Si arrivé là, à ce moment du cycle, vous pensiez encore qu’Ada Palmer était une personne sympathique, vous vous trompiez. Ada Palmer est d’une sauvagerie sans limite ! Elle ose tout dans ce tome et fait tomber les barrières. Mycroft, n’étant plus contraint, se lâche totalement et prend une ampleur considérable. Vous pensiez connaître Mycroft Canner ? Au bout de trois tomes, accompagné des révélations du premier, du second et des surprises qu’il nous réservait dans l’action dans le troisième ? Alors permettez-moi de vous dire que vous ne connaissez pas Mycroft Canner. Il va en être de même pour de nombreux personnages présents depuis le début de la série, qu’on croyait connaître, et dont on découvre la véritable nature. Nous allons de surprise en surprise.
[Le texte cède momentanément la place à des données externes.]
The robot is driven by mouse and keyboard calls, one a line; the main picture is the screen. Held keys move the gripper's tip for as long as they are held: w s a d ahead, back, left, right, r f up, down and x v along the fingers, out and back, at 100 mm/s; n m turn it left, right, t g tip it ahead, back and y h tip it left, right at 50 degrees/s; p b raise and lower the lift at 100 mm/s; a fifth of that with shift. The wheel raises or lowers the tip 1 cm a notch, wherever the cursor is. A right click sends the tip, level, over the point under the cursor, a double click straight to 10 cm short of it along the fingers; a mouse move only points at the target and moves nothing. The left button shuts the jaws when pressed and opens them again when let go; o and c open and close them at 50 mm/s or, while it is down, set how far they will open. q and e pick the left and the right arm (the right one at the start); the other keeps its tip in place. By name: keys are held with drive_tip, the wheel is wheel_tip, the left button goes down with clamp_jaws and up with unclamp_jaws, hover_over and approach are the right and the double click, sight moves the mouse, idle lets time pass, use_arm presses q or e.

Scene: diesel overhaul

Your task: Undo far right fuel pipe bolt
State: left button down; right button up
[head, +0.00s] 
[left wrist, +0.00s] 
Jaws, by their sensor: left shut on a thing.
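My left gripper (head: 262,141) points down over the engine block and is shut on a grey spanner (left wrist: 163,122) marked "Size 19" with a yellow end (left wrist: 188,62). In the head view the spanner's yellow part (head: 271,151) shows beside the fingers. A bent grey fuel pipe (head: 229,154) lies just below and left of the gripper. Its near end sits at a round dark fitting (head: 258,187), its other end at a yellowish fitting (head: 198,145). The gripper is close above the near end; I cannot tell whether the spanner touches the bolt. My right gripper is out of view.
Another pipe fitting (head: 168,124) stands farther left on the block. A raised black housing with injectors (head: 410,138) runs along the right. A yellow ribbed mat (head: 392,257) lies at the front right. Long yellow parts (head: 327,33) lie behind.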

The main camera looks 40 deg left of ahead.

Comme dans toutes les guerres des batailles sont gagnées, d’autres perdues, des positions sont conquises, d’autres âprement abandonnées. Pour retrouver la paix, l’humanité devra faire des choix, des sacrifices, renoncer à certains rêves. L’utopie est définitivement perdue, il est désormais l’heure de choisir entre l’immortalité terrestre et la conquête des étoiles. La résolution est douloureuse, cruelle, injuste, mais mémorable.

C’est une immense et intense conclusion qu’Ada Palmer nous offre pour clore une saga qui restera dans les annales du genre pour son ampleur et sa virtuosité. Ada Palmer a produit une très grande œuvre. Certes exigeante, parfois énervante, mais toujours éblouissante. Ada rules!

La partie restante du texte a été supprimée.